*Work required*. Every line below must be reproduced exactly. Copy them all.

[Start Recorded information]

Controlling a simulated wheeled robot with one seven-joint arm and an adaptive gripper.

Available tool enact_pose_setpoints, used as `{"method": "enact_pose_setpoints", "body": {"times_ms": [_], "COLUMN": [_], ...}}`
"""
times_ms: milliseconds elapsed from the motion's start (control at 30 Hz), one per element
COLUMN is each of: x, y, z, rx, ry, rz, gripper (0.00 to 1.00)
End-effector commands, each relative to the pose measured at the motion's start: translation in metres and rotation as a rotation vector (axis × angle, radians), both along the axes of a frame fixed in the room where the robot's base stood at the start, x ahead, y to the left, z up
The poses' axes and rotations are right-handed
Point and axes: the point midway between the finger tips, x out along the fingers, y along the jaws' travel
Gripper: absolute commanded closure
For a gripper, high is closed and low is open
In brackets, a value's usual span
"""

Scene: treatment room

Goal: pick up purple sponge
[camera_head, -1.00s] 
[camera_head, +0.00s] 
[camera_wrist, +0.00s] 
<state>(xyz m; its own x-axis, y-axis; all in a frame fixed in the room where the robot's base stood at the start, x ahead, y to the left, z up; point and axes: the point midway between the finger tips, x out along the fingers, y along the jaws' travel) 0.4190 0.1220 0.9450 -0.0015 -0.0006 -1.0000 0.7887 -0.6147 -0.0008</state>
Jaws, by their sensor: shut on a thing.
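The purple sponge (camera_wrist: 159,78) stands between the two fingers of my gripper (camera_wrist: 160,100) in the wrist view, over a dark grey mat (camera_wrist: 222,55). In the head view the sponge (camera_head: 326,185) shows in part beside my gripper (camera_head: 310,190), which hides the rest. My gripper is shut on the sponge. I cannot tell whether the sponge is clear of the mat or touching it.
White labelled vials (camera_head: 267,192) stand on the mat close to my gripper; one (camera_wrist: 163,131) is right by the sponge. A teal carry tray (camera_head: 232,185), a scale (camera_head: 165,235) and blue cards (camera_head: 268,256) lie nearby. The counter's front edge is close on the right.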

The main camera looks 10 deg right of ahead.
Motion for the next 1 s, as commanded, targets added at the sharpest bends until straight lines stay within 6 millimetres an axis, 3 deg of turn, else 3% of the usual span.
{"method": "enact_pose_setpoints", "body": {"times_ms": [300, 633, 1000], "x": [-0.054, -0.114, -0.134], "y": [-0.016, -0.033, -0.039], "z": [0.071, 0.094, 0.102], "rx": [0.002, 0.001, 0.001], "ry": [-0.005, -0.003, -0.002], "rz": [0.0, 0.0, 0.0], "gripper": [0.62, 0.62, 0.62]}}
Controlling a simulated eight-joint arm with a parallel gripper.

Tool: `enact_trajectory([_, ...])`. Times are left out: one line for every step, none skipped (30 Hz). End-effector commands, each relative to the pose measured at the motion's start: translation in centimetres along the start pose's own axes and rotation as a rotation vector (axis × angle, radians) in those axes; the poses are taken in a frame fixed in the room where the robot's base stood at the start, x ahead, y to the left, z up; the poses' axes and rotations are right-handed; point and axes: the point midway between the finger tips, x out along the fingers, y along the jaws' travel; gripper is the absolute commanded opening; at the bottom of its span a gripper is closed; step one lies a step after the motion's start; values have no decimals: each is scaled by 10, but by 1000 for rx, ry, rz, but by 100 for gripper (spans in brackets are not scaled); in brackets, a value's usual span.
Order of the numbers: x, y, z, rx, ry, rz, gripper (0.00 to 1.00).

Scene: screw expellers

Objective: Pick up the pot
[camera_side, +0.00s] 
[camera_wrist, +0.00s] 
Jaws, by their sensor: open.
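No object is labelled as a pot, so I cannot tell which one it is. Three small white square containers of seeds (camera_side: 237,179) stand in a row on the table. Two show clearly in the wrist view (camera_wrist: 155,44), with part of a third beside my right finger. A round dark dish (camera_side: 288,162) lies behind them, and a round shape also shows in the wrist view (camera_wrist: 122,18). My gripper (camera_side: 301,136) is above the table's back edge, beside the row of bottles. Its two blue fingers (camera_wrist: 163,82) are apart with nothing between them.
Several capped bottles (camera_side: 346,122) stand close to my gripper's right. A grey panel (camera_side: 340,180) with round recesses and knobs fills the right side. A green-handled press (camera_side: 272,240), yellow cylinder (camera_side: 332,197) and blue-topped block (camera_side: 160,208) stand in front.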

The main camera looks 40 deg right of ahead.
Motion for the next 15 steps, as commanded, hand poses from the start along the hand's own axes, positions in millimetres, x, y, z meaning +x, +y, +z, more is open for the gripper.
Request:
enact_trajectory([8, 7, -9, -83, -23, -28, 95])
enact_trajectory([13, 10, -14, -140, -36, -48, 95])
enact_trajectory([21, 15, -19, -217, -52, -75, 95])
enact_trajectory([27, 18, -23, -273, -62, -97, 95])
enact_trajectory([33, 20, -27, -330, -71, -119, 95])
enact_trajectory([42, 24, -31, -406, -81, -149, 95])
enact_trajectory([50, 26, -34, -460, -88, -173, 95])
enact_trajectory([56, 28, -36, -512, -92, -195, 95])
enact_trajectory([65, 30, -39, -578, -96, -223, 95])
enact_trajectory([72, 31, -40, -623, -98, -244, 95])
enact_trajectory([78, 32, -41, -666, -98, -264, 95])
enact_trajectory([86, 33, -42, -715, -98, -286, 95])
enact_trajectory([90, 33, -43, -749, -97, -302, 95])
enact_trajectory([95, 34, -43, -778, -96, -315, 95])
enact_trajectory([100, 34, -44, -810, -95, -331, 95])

[End Recorded information]

*Exercise solution*.
Controlling a simulated wheeled robot with one seven-joint arm and an adaptive gripper.

Available tool enact_pose_setpoints, used as `{"method": "enact_pose_setpoints", "body": {"times_ms": [_], "COLUMN": [_], ...}}`
"""
times_ms: milliseconds elapsed from the motion's start (control at 30 Hz), one per element
COLUMN is each of: x, y, z, rx, ry, rz, gripper (0.00 to 1.00)
End-effector commands, each relative to the pose measured at the motion's start: translation in metres and rotation as a rotation vector (axis × angle, radians), both along the axes of a frame fixed in the room where the robot's base stood at the start, x ahead, y to the left, z up
The poses' axes and rotations are right-handed
Point and axes: the point midway between the finger tips, x out along the fingers, y along the jaws' travel
Gripper: absolute commanded closure
For a gripper, high is closed and low is open
In brackets, a value's usual span
"""

Scene: treatment room

Goal: pick up purple sponge
[camera_head, -1.00s] 
[camera_head, +0.00s] 
[camera_wrist, +0.00s] 
<state>(xyz m; its own x-axis, y-axis; all in a frame fixed in the room where the robot's base stood at the start, x ahead, y to the left, z up; point and axes: the point midway between the finger tips, x out along the fingers, y along the jaws' travel) 0.4190 0.1220 0.9450 -0.0015 -0.0006 -1.0000 0.7887 -0.6147 -0.0008</state>
Jaws, by their sensor: shut on a thing.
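The purple sponge (camera_wrist: 159,78) stands between the two fingers of my gripper (camera_wrist: 160,100) in the wrist view, over a dark grey mat (camera_wrist: 222,55). In the head view the sponge (camera_head: 326,185) shows in part beside my gripper (camera_head: 310,190), which hides the rest. My gripper is shut on the sponge. I cannot tell whether the sponge is clear of the mat or touching it.
White labelled vials (camera_head: 267,192) stand on the mat close to my gripper; one (camera_wrist: 163,131) is right by the sponge. A teal carry tray (camera_head: 232,185), a scale (camera_head: 165,235) and blue cards (camera_head: 268,256) lie nearby. The counter's front edge is close on the right.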

The main camera looks 10 deg right of ahead.
Motion for the next 1 s, as commanded, targets added at the sharpest bends until straight lines stay within 6 millimetres an axis, 3 deg of turn, else 3% of the usual span.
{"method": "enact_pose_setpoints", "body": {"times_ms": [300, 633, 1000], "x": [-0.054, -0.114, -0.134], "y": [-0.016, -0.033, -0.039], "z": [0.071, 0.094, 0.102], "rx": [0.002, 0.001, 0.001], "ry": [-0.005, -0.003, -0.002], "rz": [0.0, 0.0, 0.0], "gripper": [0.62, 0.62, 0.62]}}
Controlling a simulated eight-joint arm with a parallel gripper.

Tool: `enact_trajectory([_, ...])`. Times are left out: one line for every step, none skipped (30 Hz). End-effector commands, each relative to the pose measured at the motion's start: translation in centimetres along the start pose's own axes and rotation as a rotation vector (axis × angle, radians) in those axes; the poses are taken in a frame fixed in the room where the robot's base stood at the start, x ahead, y to the left, z up; the poses' axes and rotations are right-handed; point and axes: the point midway between the finger tips, x out along the fingers, y along the jaws' travel; gripper is the absolute commanded opening; at the bottom of its span a gripper is closed; step one lies a step after the motion's start; values have no decimals: each is scaled by 10, but by 1000 for rx, ry, rz, but by 100 for gripper (spans in brackets are not scaled); in brackets, a value's usual span.
Order of the numbers: x, y, z, rx, ry, rz, gripper (0.00 to 1.00).

Scene: screw expellers

Objective: Pick up the pot
[camera_side, +0.00s] 
[camera_wrist, +0.00s] 
Jaws, by their sensor: open.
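No object is labelled as a pot, so I cannot tell which one it is. Three small white square containers of seeds (camera_side: 237,179) stand in a row on the table. Two show clearly in the wrist view (camera_wrist: 155,44), with part of a third beside my right finger. A round dark dish (camera_side: 288,162) lies behind them, and a round shape also shows in the wrist view (camera_wrist: 122,18). My gripper (camera_side: 301,136) is above the table's back edge, beside the row of bottles. Its two blue fingers (camera_wrist: 163,82) are apart with nothing between them.
Several capped bottles (camera_side: 346,122) stand close to my gripper's right. A grey panel (camera_side: 340,180) with round recesses and knobs fills the right side. A green-handled press (camera_side: 272,240), yellow cylinder (camera_side: 332,197) and blue-topped block (camera_side: 160,208) stand in front.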

The main camera looks 40 deg right of ahead.
Motion for the next 15 steps, as commanded, hand poses from the start along the hand's own axes, positions in millimetres, x, y, z meaning +x, +y, +z, more is open for the gripper.
Request:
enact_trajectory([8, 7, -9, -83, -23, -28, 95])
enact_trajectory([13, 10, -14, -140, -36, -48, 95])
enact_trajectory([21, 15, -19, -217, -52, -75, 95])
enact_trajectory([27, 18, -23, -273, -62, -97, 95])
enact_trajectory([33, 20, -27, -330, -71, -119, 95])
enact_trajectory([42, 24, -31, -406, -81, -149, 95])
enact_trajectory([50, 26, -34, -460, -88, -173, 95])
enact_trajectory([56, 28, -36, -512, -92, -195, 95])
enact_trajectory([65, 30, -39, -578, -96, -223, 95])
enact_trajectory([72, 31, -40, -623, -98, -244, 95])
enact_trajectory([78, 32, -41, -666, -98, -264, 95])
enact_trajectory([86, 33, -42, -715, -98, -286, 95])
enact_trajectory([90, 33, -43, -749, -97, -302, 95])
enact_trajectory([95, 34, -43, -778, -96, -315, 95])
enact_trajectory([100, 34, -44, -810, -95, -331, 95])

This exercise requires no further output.